| THE PROBLEM |
Copy out each line exactly; pictures stay out of the copy.

| AVAILABLE DATA |
____________
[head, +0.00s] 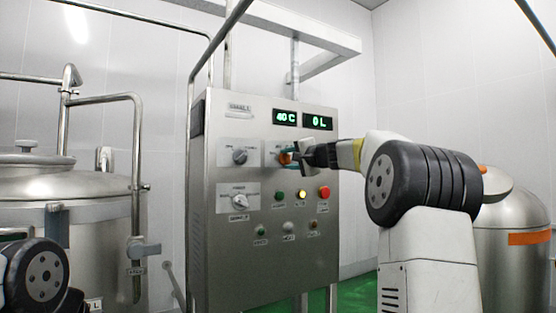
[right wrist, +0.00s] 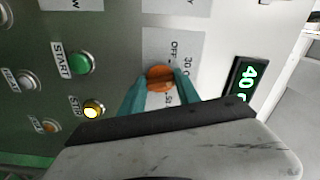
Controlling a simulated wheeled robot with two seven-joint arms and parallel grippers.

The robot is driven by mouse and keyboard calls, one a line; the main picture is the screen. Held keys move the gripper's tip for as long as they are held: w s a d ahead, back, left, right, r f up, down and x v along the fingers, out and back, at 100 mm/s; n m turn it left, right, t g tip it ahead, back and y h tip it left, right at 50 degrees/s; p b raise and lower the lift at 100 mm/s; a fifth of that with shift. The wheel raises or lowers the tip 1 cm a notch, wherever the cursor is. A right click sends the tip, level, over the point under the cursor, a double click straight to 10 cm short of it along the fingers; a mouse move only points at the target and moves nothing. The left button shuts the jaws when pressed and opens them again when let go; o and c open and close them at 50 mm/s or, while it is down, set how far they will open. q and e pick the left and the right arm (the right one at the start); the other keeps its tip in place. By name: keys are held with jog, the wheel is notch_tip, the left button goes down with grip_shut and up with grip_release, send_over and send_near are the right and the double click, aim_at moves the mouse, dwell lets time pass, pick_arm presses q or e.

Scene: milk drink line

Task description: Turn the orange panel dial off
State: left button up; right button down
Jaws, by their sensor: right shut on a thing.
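The orange dial (head: 285,158) is on the upper right of the steel control panel's knob area, mostly covered by my right gripper (head: 290,153) in the head view. In the right wrist view the orange dial (right wrist: 160,76) sits between the two teal fingers of my right gripper (right wrist: 160,84), which are shut on it from both sides. A white label plate (right wrist: 167,48) around the dial reads "OFF" and "30"; the rest is partly hidden by the gripper. The dial's exact setting is hard to tell. My left gripper is out of view.
The control panel (head: 230,265) has green displays (head: 284,118), two grey knobs (head: 239,156), a lit yellow button (head: 301,194) and a red button (head: 323,191). Steel tanks stand left (head: 100,210) and right (head: 520,265). Pipes run beside the panel.

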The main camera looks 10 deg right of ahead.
____________
| OUTPUT OF THE EXERCISE |
[head, +0.00s] 
[right wrist, +0.00s] 
Controlling a simulated wheeled robot with two seven-joint arms and parallel grippers.

The robot is driven by mouse and keyboard calls, one a line; the main picture is the screen. Held keys move the gripper's tip for as long as they are held: w s a d ahead, back, left, right, r f up, down and x v along the fingers, out and back, at 100 mm/s; n m turn it left, right, t g tip it ahead, back and y h tip it left, right at 50 degrees/s; p b raise and lower the lift at 100 mm/s; a fifth of that with shift. The wheel raises or lowers the tip 1 cm a notch, wherever the cursor is. A right click sends the tip, level, over the point under the cursor, a double click straight to 10 cm short of it along the fingers; a mouse move only points at the target and moves nothing. The left button shuts the jaws when pressed and opens them again when let go; o and c open and close them at 50 mm/s or, while it is down, set how far they will open. q and e pick the left and the right arm (the right one at the start); the other keeps its tip in place. By name: keys are held with jog, the wheel is notch_tip, the left button goes down with grip_shut and up with grip_release, send_over and send_near are the right and the double click, aim_at moves the mouse, dwell lets time pass, pick_arm presses q or e.

Scene: milk drink line

Task description: Turn the orange panel dial off
State: left button up; right button down
Jaws, by their sensor: right shut on a thing.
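The orange dial (head: 285,158) is on the upper right of the steel control panel's knob area, mostly covered by my right gripper (head: 290,153) in the head view. In the right wrist view the orange dial (right wrist: 160,76) sits between the two teal fingers of my right gripper (right wrist: 160,84), which are shut on it from both sides. A white label plate (right wrist: 167,48) around the dial reads "OFF" and "30"; the rest is partly hidden by the gripper. The dial's exact setting is hard to tell. My left gripper is out of view.
The control panel (head: 230,265) has green displays (head: 284,118), two grey knobs (head: 239,156), a lit yellow button (head: 301,194) and a red button (head: 323,191). Steel tanks stand left (head: 100,210) and right (head: 520,265). Pipes run beside the panel.

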The main camera looks 10 deg right of ahead.

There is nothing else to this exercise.